“Alguma coisa está fora da ordem, fora da nova ordem mundial.” A célebre frase da canção de Caetano Veloso ilustra bem o cenário geopolítico atual, marcado por incertezas, rupturas e uma redefinição da globalização.
Essa foi a tônica da live “Perspectivas Macroeconômicas: possíveis impactos das tarifas impostas pelo governo Trump”, promovida na quinta-feira (8) pela EQI Asset, gestora da EQI Investimentos. Conduzida por Stephan Kautz, economista-chefe da casa, a conversa abordou os impactos das transformações globais nos investimentos e nos rumos econômicos do Brasil e do mundo.

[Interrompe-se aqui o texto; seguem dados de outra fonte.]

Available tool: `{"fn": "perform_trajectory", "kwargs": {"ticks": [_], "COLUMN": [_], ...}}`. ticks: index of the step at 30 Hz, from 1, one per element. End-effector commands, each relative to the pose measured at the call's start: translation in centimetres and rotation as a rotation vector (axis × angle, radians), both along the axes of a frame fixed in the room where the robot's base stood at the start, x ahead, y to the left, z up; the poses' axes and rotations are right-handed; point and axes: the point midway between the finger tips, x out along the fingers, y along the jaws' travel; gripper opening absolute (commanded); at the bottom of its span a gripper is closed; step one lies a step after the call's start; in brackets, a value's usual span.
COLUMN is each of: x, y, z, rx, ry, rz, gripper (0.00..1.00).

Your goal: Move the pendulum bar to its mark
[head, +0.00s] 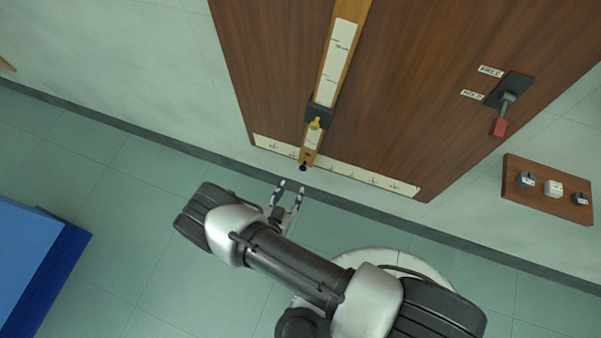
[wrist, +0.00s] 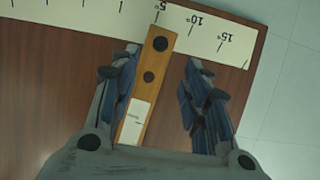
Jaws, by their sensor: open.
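The pendulum bar (head: 327,98) is a narrow wooden strip with a white scale, hanging slightly tilted on the brown panel. Its lower end crosses a white angle strip (head: 380,182). A black slider (head: 320,114) with a yellow knob (head: 316,123) sits on the bar. In the wrist view, the bar's end (wrist: 155,60) lies close to the 5° label on the strip (wrist: 230,47). My gripper (head: 290,185) is open near the bar's lower end. In the wrist view (wrist: 160,68), the bar appears between the fingers, closer to the left one; I cannot tell whether they touch.
A red-handled lever (head: 500,126) beside labels, one reading HOLD (head: 472,94), is at the panel's right. A blue surface (head: 35,262) stands at the left. The floor between is clear.

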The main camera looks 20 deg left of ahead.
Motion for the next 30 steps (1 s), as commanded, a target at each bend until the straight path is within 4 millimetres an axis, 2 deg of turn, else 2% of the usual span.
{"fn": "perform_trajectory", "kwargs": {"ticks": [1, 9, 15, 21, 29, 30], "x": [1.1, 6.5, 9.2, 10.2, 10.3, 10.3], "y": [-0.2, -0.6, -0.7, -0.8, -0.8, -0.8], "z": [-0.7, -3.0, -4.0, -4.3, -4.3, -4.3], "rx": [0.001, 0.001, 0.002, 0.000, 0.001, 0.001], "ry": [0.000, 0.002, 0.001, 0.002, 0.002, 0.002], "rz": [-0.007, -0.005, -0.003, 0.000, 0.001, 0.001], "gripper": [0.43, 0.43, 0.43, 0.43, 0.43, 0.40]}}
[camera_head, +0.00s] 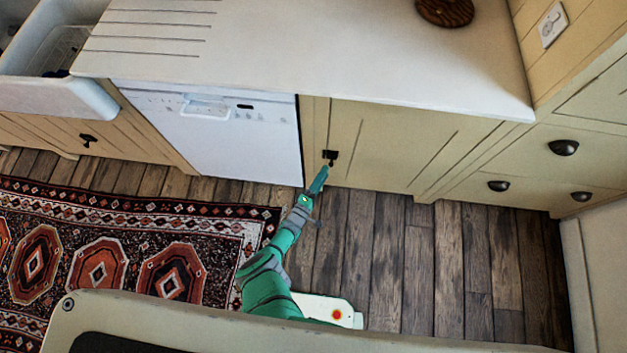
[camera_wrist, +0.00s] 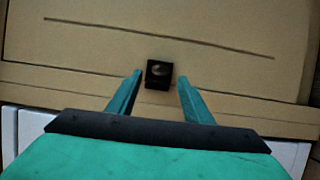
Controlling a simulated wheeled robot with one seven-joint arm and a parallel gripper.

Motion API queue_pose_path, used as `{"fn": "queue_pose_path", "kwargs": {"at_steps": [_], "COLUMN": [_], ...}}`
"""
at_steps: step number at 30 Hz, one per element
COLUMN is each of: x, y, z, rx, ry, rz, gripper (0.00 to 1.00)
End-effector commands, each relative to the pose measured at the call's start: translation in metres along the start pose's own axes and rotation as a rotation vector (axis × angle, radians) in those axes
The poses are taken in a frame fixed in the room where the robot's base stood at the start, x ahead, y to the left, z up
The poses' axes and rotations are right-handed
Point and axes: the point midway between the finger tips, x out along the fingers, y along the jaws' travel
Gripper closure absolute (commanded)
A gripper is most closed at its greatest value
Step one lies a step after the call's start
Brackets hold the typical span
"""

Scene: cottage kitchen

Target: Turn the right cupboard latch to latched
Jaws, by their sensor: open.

Como investir na nova ordem mundial: fim da integração global
Segundo Kautz, um processo de desglobalização vem se intensificando desde o primeiro mandato de Donald Trump, embora já tivesse seus primeiros sinais no governo de Barack Obama.
A nova configuração do comércio internacional marca um afastamento das instituições multilaterais criadas no pós-Segunda Guerra — como ONU, Otan, FMI, OMC e União Europeia — que promoviam a integração econômica e a estabilidade geopolítica.
“Estamos vivendo um momento importante geopolítico e econômico, que terá efeitos pelos próximo 5 a 10 anos para os investidores”, explica.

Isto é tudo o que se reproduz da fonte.